The controversy was largely attached to the rail line’s cost — $1.4 billion — and the relatively low ticket price — $1.75 each way, with all-day passes for $3.50 and discounted rates for longer-term passes. In a city with low density, miles of suburban sprawl to the east and west of downtown and a historical lack of passion for public transportation, the rail line, one of the nation’s 36 systems, seemed like a white elephant.
But its development over the last decade coincided with the city’s expansion of the downtown convention center, the rise of the new A.S.U. campus and the booming commercial and residential real estate market that helped fuel the growth of Phoenix, downtown and elsewhere, earlier in the decade. Since 2001, when the tax for the new rail line was approved, there has been about $5 billion in public and private investment — $3.5 billion of it private — around the site of the light rail, the city’s development agency spokesman said.
Valley Metro, the line’s operator, hopes to add 37 miles toward Glendale and northeast Phoenix, breaking ground in 2012 and completing the extensions by 2017.
“We would like to see a financial audit before they expand,” said Ms.

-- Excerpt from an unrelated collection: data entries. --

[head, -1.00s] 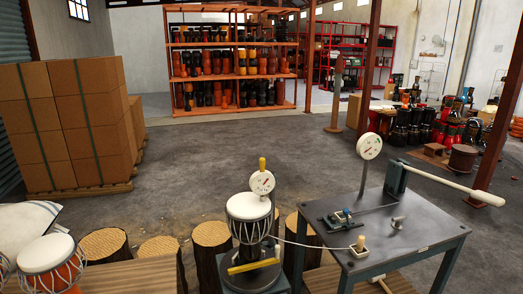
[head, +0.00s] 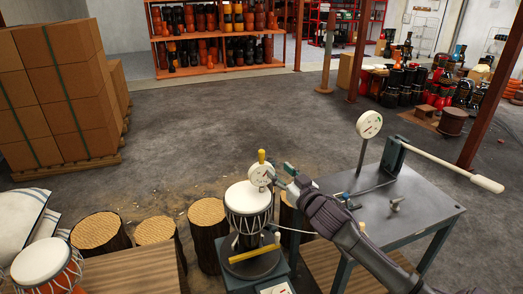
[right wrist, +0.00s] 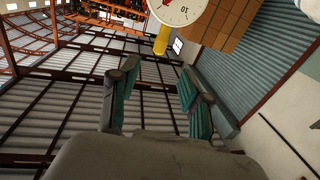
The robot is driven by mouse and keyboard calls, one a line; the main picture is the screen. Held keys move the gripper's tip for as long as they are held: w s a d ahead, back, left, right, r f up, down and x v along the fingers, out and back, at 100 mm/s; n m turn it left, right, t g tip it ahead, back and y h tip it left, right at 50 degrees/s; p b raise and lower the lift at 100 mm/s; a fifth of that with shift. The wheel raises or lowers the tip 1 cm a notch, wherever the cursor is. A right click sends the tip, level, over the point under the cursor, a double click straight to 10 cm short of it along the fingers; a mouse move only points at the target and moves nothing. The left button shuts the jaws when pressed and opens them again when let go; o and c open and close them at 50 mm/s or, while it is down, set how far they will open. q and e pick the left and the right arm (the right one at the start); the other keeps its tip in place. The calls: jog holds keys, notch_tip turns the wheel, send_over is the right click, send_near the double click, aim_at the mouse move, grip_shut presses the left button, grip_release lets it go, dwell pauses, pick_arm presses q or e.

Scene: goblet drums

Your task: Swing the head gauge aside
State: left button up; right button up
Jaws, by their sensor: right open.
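The head gauge (head: 261,174) is a round white dial with a yellow knob (head: 261,156) on top. It stands over the head of a white goblet drum (head: 247,198) in the head view. My right gripper (head: 281,177) is just right of the dial, open, and hides a little of its right side. Whether it touches the dial is unclear. In the right wrist view the open fingers (right wrist: 158,72) have nothing between them. The dial (right wrist: 182,8) is beyond them at the top edge, with the yellow knob (right wrist: 161,40) below it. My left gripper is not in view.
A metal table (head: 420,205) on the right carries a second dial gauge (head: 369,124) and a long-handled lever (head: 450,168). Wooden stumps (head: 154,230) stand left of the drum. Stacked cartons (head: 55,90) are farther left.

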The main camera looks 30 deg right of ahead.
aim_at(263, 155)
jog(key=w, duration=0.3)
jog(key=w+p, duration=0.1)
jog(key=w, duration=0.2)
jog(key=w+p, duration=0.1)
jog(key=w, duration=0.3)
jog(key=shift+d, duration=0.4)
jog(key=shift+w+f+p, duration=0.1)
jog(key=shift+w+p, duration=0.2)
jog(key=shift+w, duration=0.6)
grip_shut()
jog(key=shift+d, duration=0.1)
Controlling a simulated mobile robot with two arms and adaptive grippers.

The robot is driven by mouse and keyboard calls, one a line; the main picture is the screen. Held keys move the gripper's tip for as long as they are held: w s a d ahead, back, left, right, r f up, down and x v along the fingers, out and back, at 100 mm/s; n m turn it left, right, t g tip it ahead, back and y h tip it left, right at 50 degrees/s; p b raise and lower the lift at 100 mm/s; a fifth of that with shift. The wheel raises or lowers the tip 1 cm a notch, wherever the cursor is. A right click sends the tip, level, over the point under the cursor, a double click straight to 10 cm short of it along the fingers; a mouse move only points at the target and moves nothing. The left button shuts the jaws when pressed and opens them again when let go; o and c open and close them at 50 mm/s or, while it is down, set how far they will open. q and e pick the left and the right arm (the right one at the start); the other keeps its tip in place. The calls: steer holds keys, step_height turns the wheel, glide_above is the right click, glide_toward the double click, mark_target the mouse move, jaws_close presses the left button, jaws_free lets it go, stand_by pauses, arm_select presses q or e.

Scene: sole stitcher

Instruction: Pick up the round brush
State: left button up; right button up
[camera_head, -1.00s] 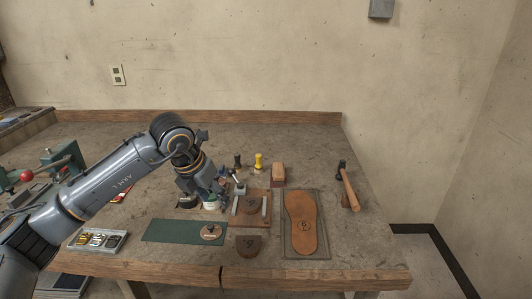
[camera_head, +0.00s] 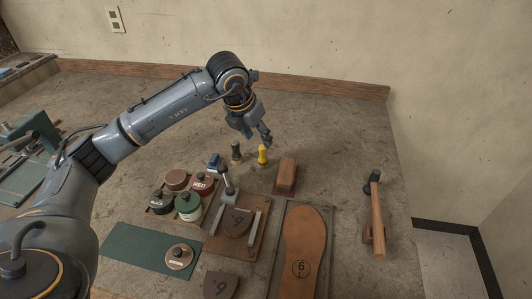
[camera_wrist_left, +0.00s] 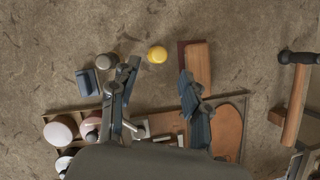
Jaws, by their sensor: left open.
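Two small upright round-topped pieces stand side by side on the bench; I cannot tell for sure which is the round brush. One is yellow (camera_head: 262,155) with a narrow waist, the other dark grey-green (camera_head: 236,151). In the left wrist view, the yellow one (camera_wrist_left: 157,54) shows just beyond and between my fingertips, and the dark one (camera_wrist_left: 107,61) lies left of the left finger. My left gripper (camera_head: 259,136) is open and empty, above and close to the yellow piece, without clear contact. It also shows in the left wrist view (camera_wrist_left: 160,72). My right gripper is out of view.
A wooden block (camera_head: 286,173) stands right of the yellow piece. Nearer are a metal post (camera_head: 226,178), several thread spools and tins (camera_head: 188,205), and a sole (camera_head: 303,250). A hammer (camera_head: 377,215) lies at right. The back of the bench is clear.

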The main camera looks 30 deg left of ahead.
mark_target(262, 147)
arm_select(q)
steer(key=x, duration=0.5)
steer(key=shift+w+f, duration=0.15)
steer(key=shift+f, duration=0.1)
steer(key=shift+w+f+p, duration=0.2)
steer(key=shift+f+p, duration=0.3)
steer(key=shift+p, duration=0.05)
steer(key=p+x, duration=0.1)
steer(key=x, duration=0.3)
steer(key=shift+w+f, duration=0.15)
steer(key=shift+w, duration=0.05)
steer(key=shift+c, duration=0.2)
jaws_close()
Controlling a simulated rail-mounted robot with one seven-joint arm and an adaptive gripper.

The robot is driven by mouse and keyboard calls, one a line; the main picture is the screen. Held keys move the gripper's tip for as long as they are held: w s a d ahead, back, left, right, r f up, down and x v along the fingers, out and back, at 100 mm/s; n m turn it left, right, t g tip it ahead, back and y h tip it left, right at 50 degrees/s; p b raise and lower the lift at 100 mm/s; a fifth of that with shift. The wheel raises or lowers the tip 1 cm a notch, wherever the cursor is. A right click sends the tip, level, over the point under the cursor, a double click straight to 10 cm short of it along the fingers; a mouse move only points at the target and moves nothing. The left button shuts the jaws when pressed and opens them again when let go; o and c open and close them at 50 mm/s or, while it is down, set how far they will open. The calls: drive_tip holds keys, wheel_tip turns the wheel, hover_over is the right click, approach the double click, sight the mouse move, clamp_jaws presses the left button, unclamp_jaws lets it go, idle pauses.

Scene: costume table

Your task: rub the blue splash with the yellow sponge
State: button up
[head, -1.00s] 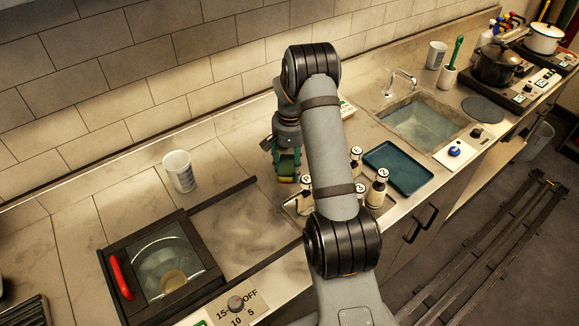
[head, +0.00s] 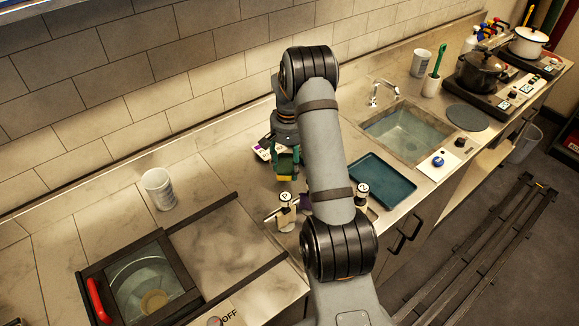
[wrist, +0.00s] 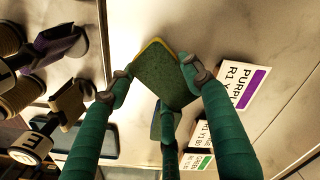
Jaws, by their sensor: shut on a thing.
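The sponge (wrist: 165,75) is in my gripper (wrist: 157,82); in the wrist view it shows a dark green face with a yellow edge. Its fingertips press on two sides of the sponge. In the head view the gripper (head: 286,160) points down, with the yellow of the sponge (head: 285,178) below it, over the counter behind the bottles. I cannot tell whether the sponge touches the counter. I do not make out a blue splash in either view; the arm hides part of the counter.
A blue tray (head: 382,182) and sink (head: 405,130) are to the right. A white cup (head: 159,188) stands left, with clear counter between.

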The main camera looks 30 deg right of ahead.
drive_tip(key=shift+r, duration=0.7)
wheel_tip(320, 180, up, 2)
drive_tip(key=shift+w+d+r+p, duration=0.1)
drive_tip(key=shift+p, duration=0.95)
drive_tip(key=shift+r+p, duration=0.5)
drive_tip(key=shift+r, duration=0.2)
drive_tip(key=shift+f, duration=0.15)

Rhoades of the conservative Goldwater Institute, echoing those who have been critical of the expense. “We are also proponents of paying your own way, and we think the light rail remains too subsidized.”
The hooting of an oncoming sleek new train is a sound many in Phoenix are still becoming used to, but it has given the city a distinctly modern feel. “There has been this pent-up demand for downtown Phoenix to grow up,” said Nick Bastian, a real estate agent in the city who has developed a blog devoted to light rail news. “And the light rail has given people an excuse to say let’s go down there and check it out.”